Contrary to Mendelsohn, the consensus in the climate science community is that early, deep cuts in emissions are crucial to avoiding catastrophic climate change. If we wait, while continuing to emit GHGs at current (or even increased) levels, atmospheric concentrations of GHGs will rise to levels where emissions cuts — even very large cuts — will be too late.
With all due respect to everyone here, this thread is coming to resemble one of those interminable discussions in which so-called “trolls” repeatedly post bogus talking points, and when those talking points are soundly refuted, the “trolls” just repeat them, with no other apparent purpose but to waste people’s time.
We’d be better off discussing the views of Richard Heinberg than those of Bjorn Lomborg.
Meanwhile, if you want to read something depressing …
I ask this question occasionally: in what year do you think GHG emissions will peak and begin to decline? Does anyone believe this will happen by 2012? That’s only five years. That’s not much time for “a massive drive in energy efficiency and switch to non-fossil fuels.”
SecularAnimist says
Matt wrote: “Blocking the most obvious path (nuclear) will again cause us to stay with conventional energy sources.”
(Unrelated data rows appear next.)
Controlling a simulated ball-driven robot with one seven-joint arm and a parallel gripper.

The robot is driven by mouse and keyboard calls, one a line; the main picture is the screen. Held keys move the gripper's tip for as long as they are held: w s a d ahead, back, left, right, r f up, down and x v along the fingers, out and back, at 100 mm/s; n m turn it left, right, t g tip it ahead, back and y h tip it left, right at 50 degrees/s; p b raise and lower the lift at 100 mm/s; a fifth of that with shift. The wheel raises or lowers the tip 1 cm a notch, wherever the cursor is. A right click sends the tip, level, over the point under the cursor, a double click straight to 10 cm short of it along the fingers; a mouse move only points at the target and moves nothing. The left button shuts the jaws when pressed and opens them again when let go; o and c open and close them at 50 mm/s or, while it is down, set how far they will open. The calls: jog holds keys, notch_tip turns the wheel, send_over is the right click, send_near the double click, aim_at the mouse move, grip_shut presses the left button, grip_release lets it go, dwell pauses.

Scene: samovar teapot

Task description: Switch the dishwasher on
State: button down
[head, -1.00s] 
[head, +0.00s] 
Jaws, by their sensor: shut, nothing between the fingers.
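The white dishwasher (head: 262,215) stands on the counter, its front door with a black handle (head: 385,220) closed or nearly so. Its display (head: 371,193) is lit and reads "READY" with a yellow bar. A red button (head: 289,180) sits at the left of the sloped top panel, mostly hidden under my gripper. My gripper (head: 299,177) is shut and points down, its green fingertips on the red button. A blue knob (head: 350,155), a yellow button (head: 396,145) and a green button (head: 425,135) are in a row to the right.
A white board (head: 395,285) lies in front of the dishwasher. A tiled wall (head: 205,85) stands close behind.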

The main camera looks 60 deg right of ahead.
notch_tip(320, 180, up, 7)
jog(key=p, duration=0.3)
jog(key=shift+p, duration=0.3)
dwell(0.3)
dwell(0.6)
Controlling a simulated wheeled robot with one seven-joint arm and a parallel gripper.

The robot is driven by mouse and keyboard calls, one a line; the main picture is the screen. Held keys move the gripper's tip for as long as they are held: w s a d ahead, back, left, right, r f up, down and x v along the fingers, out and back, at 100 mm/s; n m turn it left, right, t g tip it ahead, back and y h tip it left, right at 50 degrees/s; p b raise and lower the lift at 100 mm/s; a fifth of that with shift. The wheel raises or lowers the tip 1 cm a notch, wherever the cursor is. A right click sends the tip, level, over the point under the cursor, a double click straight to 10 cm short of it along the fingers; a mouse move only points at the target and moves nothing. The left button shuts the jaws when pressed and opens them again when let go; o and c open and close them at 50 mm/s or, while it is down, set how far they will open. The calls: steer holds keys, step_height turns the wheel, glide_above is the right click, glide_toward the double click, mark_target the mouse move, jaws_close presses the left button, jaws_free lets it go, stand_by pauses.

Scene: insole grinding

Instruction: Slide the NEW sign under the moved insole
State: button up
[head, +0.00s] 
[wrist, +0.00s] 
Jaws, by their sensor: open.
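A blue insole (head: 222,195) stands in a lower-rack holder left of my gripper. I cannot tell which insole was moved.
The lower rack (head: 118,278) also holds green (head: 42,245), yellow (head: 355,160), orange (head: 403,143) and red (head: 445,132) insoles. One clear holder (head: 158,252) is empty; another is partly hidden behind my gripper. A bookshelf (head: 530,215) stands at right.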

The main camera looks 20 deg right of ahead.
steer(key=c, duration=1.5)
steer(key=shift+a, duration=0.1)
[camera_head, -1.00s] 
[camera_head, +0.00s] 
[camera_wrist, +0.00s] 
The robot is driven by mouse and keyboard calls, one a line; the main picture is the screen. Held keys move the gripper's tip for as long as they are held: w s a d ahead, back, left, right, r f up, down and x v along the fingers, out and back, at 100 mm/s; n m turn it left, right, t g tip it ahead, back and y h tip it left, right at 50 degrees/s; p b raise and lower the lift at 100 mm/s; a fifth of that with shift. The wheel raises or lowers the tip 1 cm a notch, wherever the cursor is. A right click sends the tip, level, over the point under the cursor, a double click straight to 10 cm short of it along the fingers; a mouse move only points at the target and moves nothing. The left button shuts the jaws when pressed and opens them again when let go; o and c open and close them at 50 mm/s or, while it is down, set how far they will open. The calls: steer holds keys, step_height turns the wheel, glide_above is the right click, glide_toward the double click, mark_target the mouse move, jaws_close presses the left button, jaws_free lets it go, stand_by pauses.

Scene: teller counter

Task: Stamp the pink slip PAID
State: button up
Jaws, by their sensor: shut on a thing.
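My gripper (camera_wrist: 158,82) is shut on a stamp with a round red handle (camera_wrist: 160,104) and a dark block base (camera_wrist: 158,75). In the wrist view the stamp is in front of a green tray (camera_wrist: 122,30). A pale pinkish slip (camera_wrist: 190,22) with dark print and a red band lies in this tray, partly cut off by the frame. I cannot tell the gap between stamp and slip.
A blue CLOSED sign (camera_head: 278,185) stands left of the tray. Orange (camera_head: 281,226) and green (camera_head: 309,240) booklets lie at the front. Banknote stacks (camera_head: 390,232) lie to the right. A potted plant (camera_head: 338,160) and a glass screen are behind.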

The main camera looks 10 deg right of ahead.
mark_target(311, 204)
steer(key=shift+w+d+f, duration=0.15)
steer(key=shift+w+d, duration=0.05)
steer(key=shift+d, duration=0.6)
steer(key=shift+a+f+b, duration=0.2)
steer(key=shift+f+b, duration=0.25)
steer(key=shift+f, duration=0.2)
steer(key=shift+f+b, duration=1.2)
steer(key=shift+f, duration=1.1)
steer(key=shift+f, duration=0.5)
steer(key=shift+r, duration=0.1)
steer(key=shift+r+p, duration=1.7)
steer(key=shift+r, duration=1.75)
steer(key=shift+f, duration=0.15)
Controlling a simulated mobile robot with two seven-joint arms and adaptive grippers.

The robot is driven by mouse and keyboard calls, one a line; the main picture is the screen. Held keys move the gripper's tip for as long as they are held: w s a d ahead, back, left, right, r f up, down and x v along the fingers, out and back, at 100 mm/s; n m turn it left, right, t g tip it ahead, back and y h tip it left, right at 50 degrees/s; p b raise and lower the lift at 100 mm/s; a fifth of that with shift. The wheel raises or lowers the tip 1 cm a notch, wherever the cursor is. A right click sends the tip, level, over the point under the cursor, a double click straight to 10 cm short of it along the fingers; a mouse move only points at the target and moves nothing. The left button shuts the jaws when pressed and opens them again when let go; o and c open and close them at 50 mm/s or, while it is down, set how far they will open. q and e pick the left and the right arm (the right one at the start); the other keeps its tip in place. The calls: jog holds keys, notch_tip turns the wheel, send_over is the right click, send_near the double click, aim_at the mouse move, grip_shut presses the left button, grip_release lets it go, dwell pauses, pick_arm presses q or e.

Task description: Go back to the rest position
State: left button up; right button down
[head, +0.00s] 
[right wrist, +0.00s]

Nuclear power is the most expensive, most dangerous and least effective path to addressing global warming. Even a massive world-wide expansion of nuclear power — well beyond the wildest dreams of the nuclear industry — would have only a very modest effect on reducing GHG emissions.
The nuclear “path” is “blocked” in the USA by the complete refusal of private industry to pursue it — unless all the costs and all the risks are paid for by the taxpayers. The only way to build more nuclear power plants in the USA is for the Federal government to ignore the verdict of free-market capitalism that nuclear power is an economic failure, and force the market to turn to nuclear power through massive, multi-multi-billion dollar subsidies at taxpayer expense. All of which money would be much more effectively spent elsewhere.
anon says
Hi, I would be grateful to understand what the long term consequences would be were we to stablize CO2 in the atmosphere at present levels. Would global temps stablize, and if so at what level? Or would they simply continue to increase indefnitely? In short, do we need to get back to 280ppm to have a stable climate?
[Response: This is termed the ‘current commitment’ and is discussed in the IPCC report. The most likely outcome is that temperatures would stabilise at about 0.5ºC warmer than now after a few decades, but sea level rise would continue for centuries. – gavin]
J.C.H. says
Joe Duck Says:
9 November 2007 at 1:47 AM
“Obviously that condition does not apply here – people (wrongly) seem to suggest his point was about AGW rather than alarmism. I think it took enough hot air to contort that tiny quote to conform to the descriptions above to appreciably raise the carbon footprint of this comment thread. That quotes point is obviously that the media in particular chooses to focus attention on warming events in ways that suggest impending catastrophe is likely. …”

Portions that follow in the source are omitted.